The Paris Agreement was negotiated at a previous COP meeting, and since then, many future conferences have focused on hammering out specific details within it. COP30 is being described as focused on implementation of past agreements and adapting to climate change’s impacts.

The summit comes amid a broader retreat from climate-focused policy in Washington, with some U.S. leaders downplaying or denying the fact that the climate is changing at all.

The Environmental Protection Agency, for example, is not only trying to roll back climate regulations, it also is seeking to overturn the landmark finding that climate change poses a threat to the public.

Meanwhile, Trump has embraced polluting oil, gas and coal and has sought to hamper renewables through the repeal of Biden-era incentives as well as new roadblocks of his own.

While it is still formally a part of the Paris Agreement for the time being, the U.S. has also sought to distance itself from United Nations climate efforts, including by issuing a statement saying it “does not support” a recent U.N. report noting that the world is offtrack from its climate goals. 

And the U.S. has also changed the way it is engaging on the international stage in general, slashing foreign assistance programsimposing tariffs and seeking to make one-on-one trade agreements.

Haverkamp said the U.S.’s exit from international assistance, specifically with the dismantling of the U.S. Agency for International Development (USAID), could hamper global climate financing efforts.

“The Brazilian hosts are supposed to develop a road map for how to start implementing last year's agreement to mobilize $300 billion a year for climate finance,” she said. 

“The U.S. was a major contributor in that process, and with the … elimination of USAID and the U.S. very clearly stepping back from contributing in that space, I think it will both make it harder to see significant ambition from the remaining countries with capacity in that area, and I think it's also always been the case that how much developing countries are willing and able to do on the mitigation side is closely tied to what they see in support on finance from the developed countries,” she added.

However, the nation’s impending Paris Agreement withdrawal also comes as the U.S. has actually sought to hamper other global environmental action. 

Recently, U.S. officials worked to stop the International Maritime Organization (IMO) from adopting a carbon tax for global shipping.

“By mobilizing IMO member states around shared concerns for economic security, we exposed the framework’s flaws: a regressive tax that would burden developing nations and stifle growth,” Secretary of State Marco Rubio recently wrote in The Wall Street Journal

“Should this initiative or any other similar one emerge from the U.N. bureaucracy again, our coalition against it will be ready — and larger,” he added.

Sen.

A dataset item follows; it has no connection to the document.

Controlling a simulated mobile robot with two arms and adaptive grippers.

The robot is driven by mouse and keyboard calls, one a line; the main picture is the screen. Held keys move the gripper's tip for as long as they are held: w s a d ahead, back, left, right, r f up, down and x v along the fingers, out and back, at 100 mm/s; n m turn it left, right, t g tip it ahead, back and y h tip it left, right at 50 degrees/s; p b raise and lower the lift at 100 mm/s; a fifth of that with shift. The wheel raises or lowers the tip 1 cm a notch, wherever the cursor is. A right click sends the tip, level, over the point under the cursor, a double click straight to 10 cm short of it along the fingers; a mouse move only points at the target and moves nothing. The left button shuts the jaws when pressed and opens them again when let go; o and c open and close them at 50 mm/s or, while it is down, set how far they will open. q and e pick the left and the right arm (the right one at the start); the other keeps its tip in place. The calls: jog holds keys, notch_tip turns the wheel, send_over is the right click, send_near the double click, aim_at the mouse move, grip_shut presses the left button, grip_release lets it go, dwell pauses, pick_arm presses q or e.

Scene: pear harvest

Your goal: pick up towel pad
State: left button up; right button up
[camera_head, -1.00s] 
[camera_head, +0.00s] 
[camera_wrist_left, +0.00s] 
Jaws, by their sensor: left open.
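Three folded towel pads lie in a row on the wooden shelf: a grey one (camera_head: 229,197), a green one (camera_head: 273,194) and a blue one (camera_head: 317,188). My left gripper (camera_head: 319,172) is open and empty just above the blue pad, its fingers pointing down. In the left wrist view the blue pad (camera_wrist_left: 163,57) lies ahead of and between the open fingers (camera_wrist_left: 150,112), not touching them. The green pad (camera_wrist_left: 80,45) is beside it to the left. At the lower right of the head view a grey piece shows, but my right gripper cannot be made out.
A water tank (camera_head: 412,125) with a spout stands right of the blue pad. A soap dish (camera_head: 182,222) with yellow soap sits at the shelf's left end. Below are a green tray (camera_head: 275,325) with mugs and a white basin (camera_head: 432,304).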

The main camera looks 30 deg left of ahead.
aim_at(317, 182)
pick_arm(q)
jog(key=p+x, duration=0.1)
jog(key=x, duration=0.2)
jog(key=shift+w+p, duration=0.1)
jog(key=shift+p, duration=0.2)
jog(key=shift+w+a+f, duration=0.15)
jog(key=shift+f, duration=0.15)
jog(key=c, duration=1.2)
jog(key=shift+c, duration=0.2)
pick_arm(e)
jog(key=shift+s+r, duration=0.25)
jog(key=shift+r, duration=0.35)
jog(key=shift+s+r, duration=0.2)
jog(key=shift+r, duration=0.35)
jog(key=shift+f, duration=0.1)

Sheldon Whitehouse (D-R.I.) on a recent press call described the Trump administration as using “full thug tactics to batter that down at the very last minute.”

The U.S. also reportedly told other countries to reject plastic production limits during an effort to achieve a global plastics treaty that ultimately flopped.

André Corrêa do Lago, president of this year’s COP summit, recently told Bloomberg that he expects it to play out differently because the U.S. is on its way out of the Paris Agreement.

“I think it's different than the U.S. acting in two negotiations that they believed were going to affect them,” Corrêa do Lago said.  

Nevertheless, he said the U.S. has shown “in a very clear way how all of these negotiations have become, essentially, economic.”

“Countries really have to be very careful because no country in the world is ready for the transition, every country will have to sacrifice some sectors or will have to invest very heavily for changes,” he added.